> _WHAT IS ASKED_
Copy the data exactly; pictures stay out of the copy.

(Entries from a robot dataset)
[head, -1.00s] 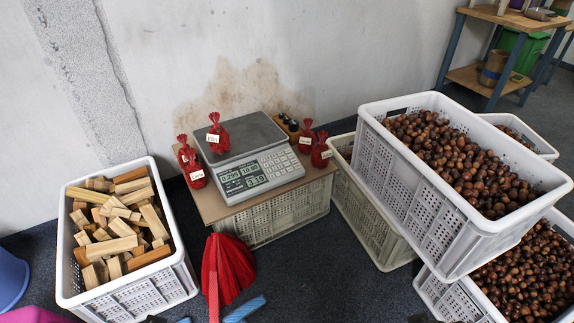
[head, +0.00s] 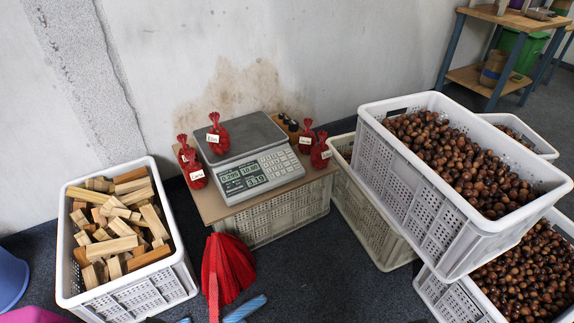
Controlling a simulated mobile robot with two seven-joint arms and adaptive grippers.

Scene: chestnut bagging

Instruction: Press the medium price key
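The grey scale (head: 242,155) stands on a board on top of an upturned-looking white crate, near the wall. Its front panel has a lit display (head: 243,178) with figures and a keypad (head: 278,162) of pale keys to the right of it. The medium price key cannot be told apart from the other keys at this size. A labelled red net bag (head: 218,138) sits on the left of the scale's metal pan (head: 250,132). Neither gripper shows in the head view, and nothing covers the keypad.
Several filled red bags (head: 320,155) stand around the scale, with small dark bottles (head: 288,122) behind. A crate of wood blocks (head: 72,270) is at left, stacked chestnut crates (head: 408,192) at right. Red netting (head: 228,268) and a blue piece (head: 245,309) lie in front.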

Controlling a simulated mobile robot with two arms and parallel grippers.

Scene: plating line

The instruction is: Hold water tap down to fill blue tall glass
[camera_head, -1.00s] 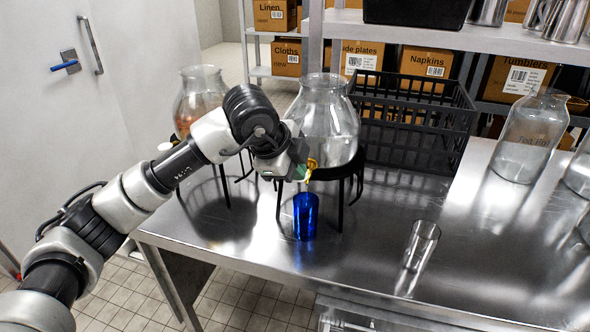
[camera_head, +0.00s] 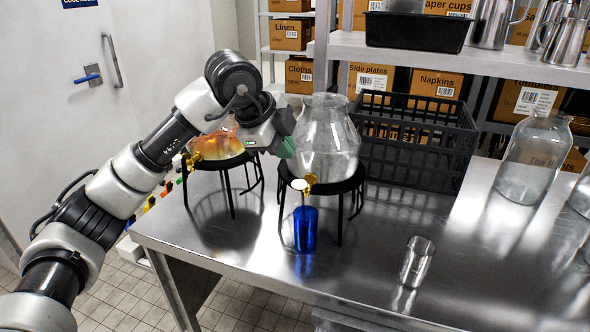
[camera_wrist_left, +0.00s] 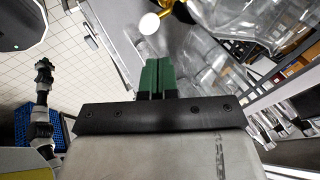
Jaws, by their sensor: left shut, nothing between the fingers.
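The blue tall glass (camera_head: 305,229) stands upright on the metal table, beneath the gold water tap (camera_head: 311,180) of a clear glass dispenser (camera_head: 327,140) on a black stand. The tap's white round knob (camera_head: 299,185) shows at its front; it also appears in the left wrist view (camera_wrist_left: 149,22). My left gripper (camera_head: 287,147) is shut and empty, its green fingers above and slightly left of the tap, apart from the knob. The fingers (camera_wrist_left: 157,72) show pressed together in the left wrist view. How full the glass is cannot be told. My right gripper is not seen.
A second dispenser (camera_head: 222,143) with amber liquid and a gold tap stands to the left, partly behind my left arm. An empty clear glass (camera_head: 417,262) stands front right. A black crate (camera_head: 420,143) and a large bottle (camera_head: 535,160) are behind. The table front between is clear.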

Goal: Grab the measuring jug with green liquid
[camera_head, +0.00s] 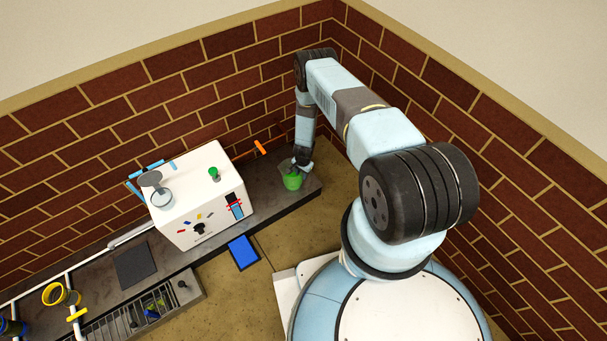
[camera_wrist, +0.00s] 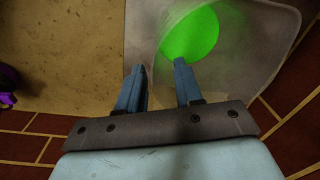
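The measuring jug (camera_head: 285,171) stands near the right end of the dark counter, with bright green liquid (camera_head: 292,182) in it. In the wrist view, the clear jug (camera_wrist: 262,62) fills the upper right, and its green liquid (camera_wrist: 192,35) shows as a disc. My gripper (camera_head: 298,168) is down at the jug in the head view and partly covers it. In the wrist view, my gripper (camera_wrist: 158,72) has its fingers apart. The right finger overlaps the jug, and the left finger is outside its left edge. I cannot tell whether either finger touches the jug.
A white machine (camera_head: 200,205) with a green button stands on the counter left of the jug. An orange handle (camera_head: 260,148) is behind, between them. Brick walls close in behind and at right. A blue pad (camera_head: 243,252) lies below the counter edge. A purple thing (camera_wrist: 7,82) shows at left.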

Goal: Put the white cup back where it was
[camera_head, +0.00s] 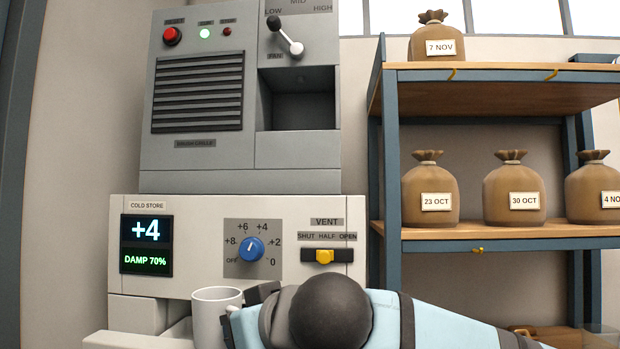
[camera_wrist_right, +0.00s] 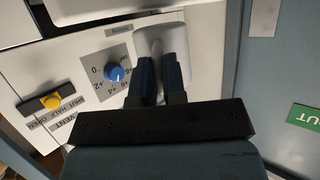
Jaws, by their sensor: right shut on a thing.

> _CORRECT RESPONSE_
[head, -1.00s] 
[head, +0.00s] 
Controlling a simulated mobile robot with two seven-joint arms and adaptive grippers.

Scene: chestnut bagging

Instruction: Press the medium price key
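The grey scale (head: 242,155) stands on a board on top of an upturned-looking white crate, near the wall. Its front panel has a lit display (head: 243,178) with figures and a keypad (head: 278,162) of pale keys to the right of it. The medium price key cannot be told apart from the other keys at this size. A labelled red net bag (head: 218,138) sits on the left of the scale's metal pan (head: 250,132). Neither gripper shows in the head view, and nothing covers the keypad.
Several filled red bags (head: 320,155) stand around the scale, with small dark bottles (head: 288,122) behind. A crate of wood blocks (head: 72,270) is at left, stacked chestnut crates (head: 408,192) at right. Red netting (head: 228,268) and a blue piece (head: 245,309) lie in front.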

Controlling a simulated mobile robot with two arms and parallel grippers.

Scene: plating line

The instruction is: Hold water tap down to fill blue tall glass
[camera_head, -1.00s] 
[camera_head, +0.00s] 
[camera_wrist_left, +0.00s] 
Jaws, by their sensor: left shut, nothing between the fingers.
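The blue tall glass (camera_head: 305,229) stands upright on the metal table, beneath the gold water tap (camera_head: 311,180) of a clear glass dispenser (camera_head: 327,140) on a black stand. The tap's white round knob (camera_head: 299,185) shows at its front; it also appears in the left wrist view (camera_wrist_left: 149,22). My left gripper (camera_head: 287,147) is shut and empty, its green fingers above and slightly left of the tap, apart from the knob. The fingers (camera_wrist_left: 157,72) show pressed together in the left wrist view. How full the glass is cannot be told. My right gripper is not seen.
A second dispenser (camera_head: 222,143) with amber liquid and a gold tap stands to the left, partly behind my left arm. An empty clear glass (camera_head: 417,262) stands front right. A black crate (camera_head: 420,143) and a large bottle (camera_head: 535,160) are behind. The table front between is clear.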

Goal: Grab the measuring jug with green liquid
[camera_head, +0.00s] 
[camera_wrist, +0.00s] 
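The measuring jug (camera_head: 285,171) stands near the right end of the dark counter, with bright green liquid (camera_head: 292,182) in it. In the wrist view, the clear jug (camera_wrist: 262,62) fills the upper right, and its green liquid (camera_wrist: 192,35) shows as a disc. My gripper (camera_head: 298,168) is down at the jug in the head view and partly covers it. In the wrist view, my gripper (camera_wrist: 158,72) has its fingers apart. The right finger overlaps the jug, and the left finger is outside its left edge. I cannot tell whether either finger touches the jug.
A white machine (camera_head: 200,205) with a green button stands on the counter left of the jug. An orange handle (camera_head: 260,148) is behind, between them. Brick walls close in behind and at right. A blue pad (camera_head: 243,252) lies below the counter edge. A purple thing (camera_wrist: 7,82) shows at left.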

Goal: Put the white cup back where it was
[camera_head, +0.00s] 
[camera_wrist_right, +0.00s] 
Jaws, by their sensor: right shut on a thing.

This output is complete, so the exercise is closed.